For Howard the Joyce debut is the realization of a long-standing goal. "I always wanted to go to the Joyce and wanted to be a part of that dance community," he says. For the Joyce, Trinity's appearance is an acknowledgment of the public's increasing fascination with a dance form that has previously been overlooked in North America. And for IMG the New York engagement could provide the critical boost needed to sell Trinity around the globe and make it a valuable addition to the agency's roster. IMG's vice president and artist manager, Mark Maluso, says, "From an agent's point of view, there is obviously a tremendous interest in Celtic dance out there, and the Trinity company happens to be the only Irish dance company now in existence in North America."

The 28-year-old IMG has considerable experience representing high-profile artists and sports figures, ranging from Placido Domingo and James Galway to Tiger Woods, as well as a small but distinguished roster of dance troupes like the Miami City Ballet, Parsons Dance Company, and the Bill T. Jones/Arnie Zane Dance Company. With step dancing now in the public spotlight, IMG saw a hole in its roster and decided to fill it. Until last June Trinity was represented by a small booking company, Segal Artists Management. Though Segal lacked the clout to catapult Trinity into the big leagues, the organization did arrange seasonal tours the troupe "could always count on," according to Howard. "We were the group everyone turned to when they needed some kind of Irish dancing, just like the Chieftains always were used for Irish music." But in the wake of Riverdance's phenomenal success, Howard began to question the wisdom of sticking with Segal. "We needed more management, someone who could present us to the world in a different way, and not just book us."

Maluso flew out to Chicago earlier this year to see a Trinity performance at Navy Pier.
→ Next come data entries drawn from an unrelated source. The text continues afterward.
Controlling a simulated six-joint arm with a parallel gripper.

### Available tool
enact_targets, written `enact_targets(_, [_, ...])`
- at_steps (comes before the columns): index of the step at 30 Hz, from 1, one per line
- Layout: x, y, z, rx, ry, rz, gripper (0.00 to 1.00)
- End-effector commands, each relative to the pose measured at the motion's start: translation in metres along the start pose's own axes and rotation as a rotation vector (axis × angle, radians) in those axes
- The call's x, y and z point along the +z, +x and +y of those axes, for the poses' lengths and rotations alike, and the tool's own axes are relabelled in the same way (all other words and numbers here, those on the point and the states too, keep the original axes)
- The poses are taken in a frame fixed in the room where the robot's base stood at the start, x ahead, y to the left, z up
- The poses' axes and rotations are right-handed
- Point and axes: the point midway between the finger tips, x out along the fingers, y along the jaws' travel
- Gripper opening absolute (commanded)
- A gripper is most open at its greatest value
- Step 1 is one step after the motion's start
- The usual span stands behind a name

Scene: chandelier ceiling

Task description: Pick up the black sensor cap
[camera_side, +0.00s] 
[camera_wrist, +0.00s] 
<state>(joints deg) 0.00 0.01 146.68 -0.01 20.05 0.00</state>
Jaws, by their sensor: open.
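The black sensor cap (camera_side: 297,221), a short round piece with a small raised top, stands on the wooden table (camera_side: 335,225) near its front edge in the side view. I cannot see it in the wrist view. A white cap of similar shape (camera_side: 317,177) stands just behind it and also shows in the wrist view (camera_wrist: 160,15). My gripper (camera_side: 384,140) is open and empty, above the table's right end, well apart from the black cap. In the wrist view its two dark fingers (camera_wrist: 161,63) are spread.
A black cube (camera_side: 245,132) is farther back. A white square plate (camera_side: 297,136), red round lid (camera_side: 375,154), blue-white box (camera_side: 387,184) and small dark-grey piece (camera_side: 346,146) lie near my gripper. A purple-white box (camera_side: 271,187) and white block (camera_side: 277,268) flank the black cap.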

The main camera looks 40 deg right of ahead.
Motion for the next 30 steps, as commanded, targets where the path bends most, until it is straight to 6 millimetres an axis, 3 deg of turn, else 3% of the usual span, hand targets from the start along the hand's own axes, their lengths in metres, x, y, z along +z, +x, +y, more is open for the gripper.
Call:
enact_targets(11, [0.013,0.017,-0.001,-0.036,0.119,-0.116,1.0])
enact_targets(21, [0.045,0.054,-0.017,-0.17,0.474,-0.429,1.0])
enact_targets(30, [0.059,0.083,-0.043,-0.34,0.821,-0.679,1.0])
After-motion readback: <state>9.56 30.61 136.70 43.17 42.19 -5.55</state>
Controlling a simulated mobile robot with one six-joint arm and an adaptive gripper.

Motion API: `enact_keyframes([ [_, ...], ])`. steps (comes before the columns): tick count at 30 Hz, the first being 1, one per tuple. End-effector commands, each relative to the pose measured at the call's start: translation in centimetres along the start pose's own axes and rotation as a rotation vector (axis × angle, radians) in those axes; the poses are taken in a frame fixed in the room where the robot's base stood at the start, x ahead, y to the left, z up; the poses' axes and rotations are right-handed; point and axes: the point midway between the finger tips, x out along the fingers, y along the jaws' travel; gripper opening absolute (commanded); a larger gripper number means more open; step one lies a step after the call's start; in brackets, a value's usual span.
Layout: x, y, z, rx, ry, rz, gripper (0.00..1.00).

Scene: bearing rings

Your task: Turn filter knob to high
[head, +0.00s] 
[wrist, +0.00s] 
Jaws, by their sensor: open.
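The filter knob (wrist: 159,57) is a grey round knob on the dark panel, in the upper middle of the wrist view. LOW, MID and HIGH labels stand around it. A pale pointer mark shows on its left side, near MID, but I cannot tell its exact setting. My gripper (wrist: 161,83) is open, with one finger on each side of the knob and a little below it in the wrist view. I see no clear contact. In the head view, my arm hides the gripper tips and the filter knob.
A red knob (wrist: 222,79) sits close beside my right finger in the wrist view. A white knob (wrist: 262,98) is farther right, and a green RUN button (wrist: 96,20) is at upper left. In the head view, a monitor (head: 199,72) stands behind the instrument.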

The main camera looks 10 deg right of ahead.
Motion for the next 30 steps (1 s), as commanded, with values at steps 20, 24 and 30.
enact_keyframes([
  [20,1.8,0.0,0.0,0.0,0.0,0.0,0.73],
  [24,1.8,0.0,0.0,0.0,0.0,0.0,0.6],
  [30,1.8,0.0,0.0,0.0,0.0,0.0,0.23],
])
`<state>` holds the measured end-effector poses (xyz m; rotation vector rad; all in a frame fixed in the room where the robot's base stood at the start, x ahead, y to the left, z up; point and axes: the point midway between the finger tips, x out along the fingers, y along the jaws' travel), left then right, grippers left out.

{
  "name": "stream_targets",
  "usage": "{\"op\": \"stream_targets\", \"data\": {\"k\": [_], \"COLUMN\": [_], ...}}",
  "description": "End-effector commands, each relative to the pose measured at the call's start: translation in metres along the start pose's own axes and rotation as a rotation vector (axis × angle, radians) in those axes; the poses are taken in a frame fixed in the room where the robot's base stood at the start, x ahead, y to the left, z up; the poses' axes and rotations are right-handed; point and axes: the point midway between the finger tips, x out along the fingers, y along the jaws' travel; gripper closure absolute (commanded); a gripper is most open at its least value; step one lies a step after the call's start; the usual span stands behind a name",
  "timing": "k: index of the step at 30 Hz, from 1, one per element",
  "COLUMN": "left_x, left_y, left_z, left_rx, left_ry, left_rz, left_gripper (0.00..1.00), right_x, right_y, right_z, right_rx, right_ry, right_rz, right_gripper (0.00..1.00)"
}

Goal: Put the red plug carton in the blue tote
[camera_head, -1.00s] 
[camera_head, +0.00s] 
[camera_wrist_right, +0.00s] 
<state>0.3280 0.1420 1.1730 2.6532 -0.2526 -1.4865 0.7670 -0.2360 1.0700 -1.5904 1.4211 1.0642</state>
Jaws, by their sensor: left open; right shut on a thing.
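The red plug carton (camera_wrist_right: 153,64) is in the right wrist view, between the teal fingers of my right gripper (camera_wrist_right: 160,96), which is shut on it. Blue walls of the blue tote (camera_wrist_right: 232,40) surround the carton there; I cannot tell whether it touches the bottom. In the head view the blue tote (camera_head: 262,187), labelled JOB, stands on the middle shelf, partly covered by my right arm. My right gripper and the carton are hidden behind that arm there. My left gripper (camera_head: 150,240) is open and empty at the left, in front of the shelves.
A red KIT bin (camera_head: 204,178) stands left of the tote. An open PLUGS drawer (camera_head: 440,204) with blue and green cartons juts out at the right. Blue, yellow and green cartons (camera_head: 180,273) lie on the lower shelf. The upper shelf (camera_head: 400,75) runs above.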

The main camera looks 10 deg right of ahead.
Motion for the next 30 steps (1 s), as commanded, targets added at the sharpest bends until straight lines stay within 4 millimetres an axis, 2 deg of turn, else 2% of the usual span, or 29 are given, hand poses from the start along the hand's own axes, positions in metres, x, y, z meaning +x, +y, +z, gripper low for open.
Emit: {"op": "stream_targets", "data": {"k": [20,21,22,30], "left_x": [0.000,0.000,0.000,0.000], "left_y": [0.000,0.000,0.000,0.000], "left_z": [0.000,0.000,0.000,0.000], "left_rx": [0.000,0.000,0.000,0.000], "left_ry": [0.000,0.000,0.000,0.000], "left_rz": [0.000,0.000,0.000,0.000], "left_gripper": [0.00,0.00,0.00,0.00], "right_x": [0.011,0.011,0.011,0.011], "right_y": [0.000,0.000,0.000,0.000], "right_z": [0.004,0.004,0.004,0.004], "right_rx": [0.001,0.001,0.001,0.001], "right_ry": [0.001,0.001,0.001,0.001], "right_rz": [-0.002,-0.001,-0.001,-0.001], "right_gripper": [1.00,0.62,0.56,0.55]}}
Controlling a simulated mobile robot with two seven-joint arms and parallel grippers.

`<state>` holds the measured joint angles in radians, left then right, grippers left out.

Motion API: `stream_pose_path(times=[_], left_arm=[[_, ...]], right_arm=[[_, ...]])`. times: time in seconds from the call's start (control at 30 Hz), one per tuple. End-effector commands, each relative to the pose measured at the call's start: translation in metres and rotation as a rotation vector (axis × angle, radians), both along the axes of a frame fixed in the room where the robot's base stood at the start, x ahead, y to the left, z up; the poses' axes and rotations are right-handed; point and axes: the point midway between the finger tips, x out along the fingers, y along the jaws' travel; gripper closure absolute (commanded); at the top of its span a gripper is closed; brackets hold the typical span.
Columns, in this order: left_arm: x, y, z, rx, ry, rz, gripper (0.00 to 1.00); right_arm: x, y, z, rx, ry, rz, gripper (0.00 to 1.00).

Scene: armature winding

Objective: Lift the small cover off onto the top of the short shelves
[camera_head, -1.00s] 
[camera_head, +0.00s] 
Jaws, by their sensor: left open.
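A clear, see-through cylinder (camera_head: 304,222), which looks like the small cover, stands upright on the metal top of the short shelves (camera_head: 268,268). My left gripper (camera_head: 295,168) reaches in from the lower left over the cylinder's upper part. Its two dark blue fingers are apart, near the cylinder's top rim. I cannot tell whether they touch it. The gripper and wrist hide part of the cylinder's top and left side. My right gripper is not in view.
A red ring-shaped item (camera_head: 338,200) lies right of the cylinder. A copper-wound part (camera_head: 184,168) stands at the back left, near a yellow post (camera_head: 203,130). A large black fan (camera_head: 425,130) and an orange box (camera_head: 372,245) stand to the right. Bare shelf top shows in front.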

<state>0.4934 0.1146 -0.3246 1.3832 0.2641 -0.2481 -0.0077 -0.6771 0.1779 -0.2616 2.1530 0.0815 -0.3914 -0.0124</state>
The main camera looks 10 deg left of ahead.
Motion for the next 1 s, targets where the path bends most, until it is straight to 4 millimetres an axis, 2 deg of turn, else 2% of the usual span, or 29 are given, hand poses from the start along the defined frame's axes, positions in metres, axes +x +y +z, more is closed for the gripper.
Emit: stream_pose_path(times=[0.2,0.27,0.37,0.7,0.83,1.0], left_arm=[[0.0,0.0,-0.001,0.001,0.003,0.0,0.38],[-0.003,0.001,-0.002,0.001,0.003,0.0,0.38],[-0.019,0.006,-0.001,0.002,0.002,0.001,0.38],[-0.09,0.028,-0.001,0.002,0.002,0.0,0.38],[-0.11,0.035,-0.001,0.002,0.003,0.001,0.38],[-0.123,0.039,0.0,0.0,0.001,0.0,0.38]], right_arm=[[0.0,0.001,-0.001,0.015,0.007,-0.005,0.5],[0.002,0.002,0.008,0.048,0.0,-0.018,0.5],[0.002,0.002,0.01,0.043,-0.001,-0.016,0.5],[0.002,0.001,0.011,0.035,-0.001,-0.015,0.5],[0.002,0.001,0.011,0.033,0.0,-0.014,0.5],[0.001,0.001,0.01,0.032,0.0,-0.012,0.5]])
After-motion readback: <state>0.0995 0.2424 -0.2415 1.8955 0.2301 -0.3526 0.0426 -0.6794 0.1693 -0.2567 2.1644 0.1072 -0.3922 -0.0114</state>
A series of meetings led to a verbal agreement in June that would make IMG the dance company's exclusive representative for at least the next two years. Maluso maintains he has no intention of trying to turn Trinity into another Riverdance: "Before Riverdance there was the Trinity company, and after Riverdance there will still be Trinity." Yet Maluso is moving quickly to upgrade the company's image. He hired designer Stan Presner to light the Joyce program; Presner, formerly of Chicago, was responsible for lighting all the Lincoln Center Festival productions this summer. Trinity also has a new relationship with Sony Entertainment; the troupe will appear on the cover of a new CD by Bill Whelan, who composed the music for Riverdance. Segal booked most of Trinity's 1997-'98 tour season, but after that Maluso wants to send the company overseas to se-lect festivals in Edinburgh and Lyon; he's also planning engagements in the Far East, where IMG has a major presence. "Trinity is a serious company that can fill a niche for presenters in a dance series or as a special presentation," he says.

Howard seems relatively unfazed by the new challenges awaiting his company, perhaps because he's worked so hard for so long at making Trinity a respected troupe. He discovered step dancing at age nine when he enrolled in the south side's Dennehy School of Irish Dance, which also produced step dance superstar Michael Flatley. Realizing that he would never be a great step dancer, Howard opted at the age of 17 to open the Trinity Academy of Irish Dance on the city's northwest side in 1979. There he began to train young boys and girls in the art of step dancing at a time when it was primarily a competitive dance form. While Flatley worked as a plumber and struggled to establish himself, Howard diligently pursued his dream of training and choreographing a team of step dancers to represent the U.S. at the World Irish Step Dancing Championship. In 1985 and '86 he took a company to the championships and finished second, then in 1987 his team walked away with the gold to the amazement of many Irish. Howard remembers the moment vividly. "I felt like all the fluid had drained out of my body when we bested the Irish at their own game."

Buoyed by the gold medal win, Howard decided to form a dance company that could introduce American audiences to step dancing outside the competitive arena. In 1990 he established the Trinity company and started to build an eclectic repertoire, drawing inspiration from a variety of dance and musical groups that included Hubbard Street Dance Chicago, Ballet Folklorico de Mexico, the Japanese drum group Kodo, and Xsight! Performance Group. "I found myself doing some really weird stuff," he says. While the Trinity company was exploring the cutting edge of step dancing, Riverdance was bursting on the scene in Ireland. When he first saw a tape of the production, Howard was flabbergasted. "Much of what I saw was stuff my dancers were doing years ago."

Indeed, when Michael Flatley left Riverdance to create Lord of the Dance, Riverdance producers asked Howard to oversee the show and open a new production in Las Vegas, but he declined, preferring to pursue his own artistic vision. "My company might have crumbled without me, and I couldn't leave my school either." Howard says the Riverdance organization also has approached members of his company, but so far none has bolted. "I keep telling them that they shouldn't feel any obligations to me or this company, that the pay is good, and that they could see the world." Now Trinity members will see the world by writing their own ticket. And Howard plans to stick to his mission. "We want to keep pushing the boundaries of this art form."